It’s two years into Ed Gardner’s stint as as chief conductor of the Bergen Philharmonic Orchestra, and he sounds relaxed, the charm flowing freely, as we speak on the phone just before the start of the new season. Clearly, I suggest, he’s still having a lot of fun. "Yeah, it’s great!" he replies with a laugh.
"It’s funny. You judge it in events of the season." He refers back immediately to a summer tour that included a triumphant Peter Grimes with Stuart Skelton – who else? – at the Edinburgh Festival. "With those sort of things, you can really feel your relationship with the orchestra develop, and vice versa. That was a really wondrous thing for all of us. So we’re in a very good place together."
There were plenty of other events of the season that he can look back on, too. That Grimes started out as a collaboration with the Bergen National Opera in May, while the spring saw tours to Britain as well as major venues across the Germany. "It was very special for me to bring my new orchestra to the UK, and we had a lovely time doing a variety of programmes – and lots of Walton Ones and Bartók Concertos for Orchestra."
This busy tour schedule is part and parcel of Gardner’s enthusiasm for his orchestra, one of the world’s oldest, and desire to show it off on a global stage. And it’s something that, since the start of his tenure, has also been backed up by the decision to stream its concerts online. "It’s a really important thing for us, because we are geographically isolated, and we feel what we do is about communicating with the rest of Europe and hopefully the world." There’s flipside, too: another aim, he says, is "to let the people of Bergen really know what quality they have in their midst.
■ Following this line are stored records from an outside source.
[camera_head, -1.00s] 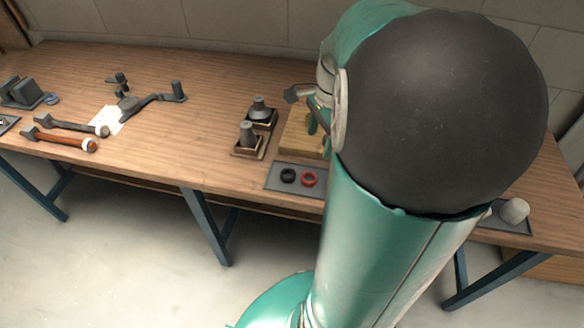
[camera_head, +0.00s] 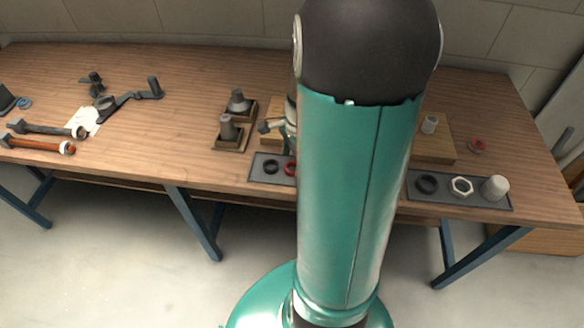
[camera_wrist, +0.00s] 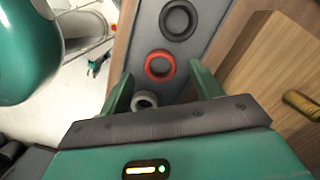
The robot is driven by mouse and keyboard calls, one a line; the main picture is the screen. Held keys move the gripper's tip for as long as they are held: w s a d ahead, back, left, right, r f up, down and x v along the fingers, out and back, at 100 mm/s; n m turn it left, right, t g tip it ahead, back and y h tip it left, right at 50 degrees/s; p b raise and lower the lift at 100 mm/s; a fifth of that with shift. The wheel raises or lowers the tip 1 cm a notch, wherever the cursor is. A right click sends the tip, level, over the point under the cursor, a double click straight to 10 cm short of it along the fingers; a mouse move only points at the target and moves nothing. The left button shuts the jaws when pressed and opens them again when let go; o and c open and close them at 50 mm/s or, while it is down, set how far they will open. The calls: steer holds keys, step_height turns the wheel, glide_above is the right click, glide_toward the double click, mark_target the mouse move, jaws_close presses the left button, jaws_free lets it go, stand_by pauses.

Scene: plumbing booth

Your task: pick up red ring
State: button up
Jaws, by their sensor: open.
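The red ring (camera_wrist: 147,66) lies flat on a dark grey tray (camera_wrist: 197,60) in the wrist view, beyond and between my fingertips. In the head view the red ring (camera_head: 290,169) shows only in part, beside my arm, which hides the rest. My gripper (camera_wrist: 158,82) is open and empty, with its two green fingers spread apart. A black ring (camera_wrist: 180,20) lies on the tray beyond the red one. A light grey ring (camera_wrist: 144,100) lies nearer, partly hidden by the gripper body.
A wooden block (camera_wrist: 262,55) stands beside the tray. Two dark fittings on stands (camera_head: 228,130) are left of the tray. A black ring, a hex nut (camera_head: 461,187) and a white cap (camera_head: 495,187) sit on the tray's right part. Tools (camera_head: 40,144) lie far left.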

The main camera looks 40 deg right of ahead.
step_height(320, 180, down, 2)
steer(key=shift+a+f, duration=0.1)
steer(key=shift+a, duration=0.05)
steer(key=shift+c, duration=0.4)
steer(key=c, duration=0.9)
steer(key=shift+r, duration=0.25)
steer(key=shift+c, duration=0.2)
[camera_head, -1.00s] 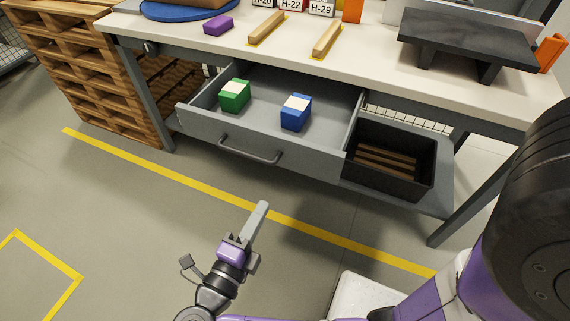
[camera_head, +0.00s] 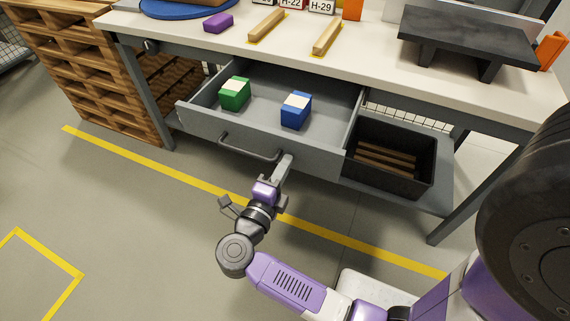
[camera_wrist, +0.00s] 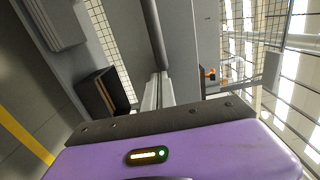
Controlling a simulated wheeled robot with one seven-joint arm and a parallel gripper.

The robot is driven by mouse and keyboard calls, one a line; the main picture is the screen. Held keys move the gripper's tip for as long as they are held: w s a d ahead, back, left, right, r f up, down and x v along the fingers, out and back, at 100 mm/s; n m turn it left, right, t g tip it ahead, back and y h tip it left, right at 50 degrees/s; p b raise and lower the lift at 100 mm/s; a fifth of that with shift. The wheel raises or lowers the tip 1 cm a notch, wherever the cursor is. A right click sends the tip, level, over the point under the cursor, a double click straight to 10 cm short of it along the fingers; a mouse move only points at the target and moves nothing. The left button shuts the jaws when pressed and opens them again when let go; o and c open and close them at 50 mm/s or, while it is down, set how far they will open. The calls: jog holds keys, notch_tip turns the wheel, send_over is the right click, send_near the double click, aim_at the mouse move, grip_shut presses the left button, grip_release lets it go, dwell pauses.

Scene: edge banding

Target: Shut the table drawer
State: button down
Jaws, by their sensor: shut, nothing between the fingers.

When we go to Edinburgh or when we come to the Proms, we have a strong feeling about that, and we have a strong pride in what we do."
Gardner’s own priority with the streaming, he tells me, is simply to "keep the performance special". He and his players barely notice the cameras ("I mean, those things are so small now!"), and he is happy to leave the technical nitty-gritty of the process, the editing of concerts for the archive, for example, to others. "We have a great team of people working on them that I know I can trust. At the moment we’re working it making it as realistic as possible. My big thing is that the quality and the range of the camera shots ties in with the depth of the orchestral sound. You need to feel visually how immense or incredibly quiet something is."
A year on from his last interview with Bachtrack, the conductor is still clearly relishing the advantages of being in Bergen: in a country that sees the arts as of central importance, in a city where a loyal audience is willing to put trust in the programmes he presents. "In certain cities orchestras often – and I don’t agree with this – feel as though they have to do a very mainstream, missionary-position programme in order to get the hall full. But I’m more interested in this trust you can build up between an audience and a conductor and orchestra. Audiences smell fear, and the worst thing you can do is to patronise them into thinking they will only like, or that they’re only able to appreciate, the most mainstream 20 symphonies."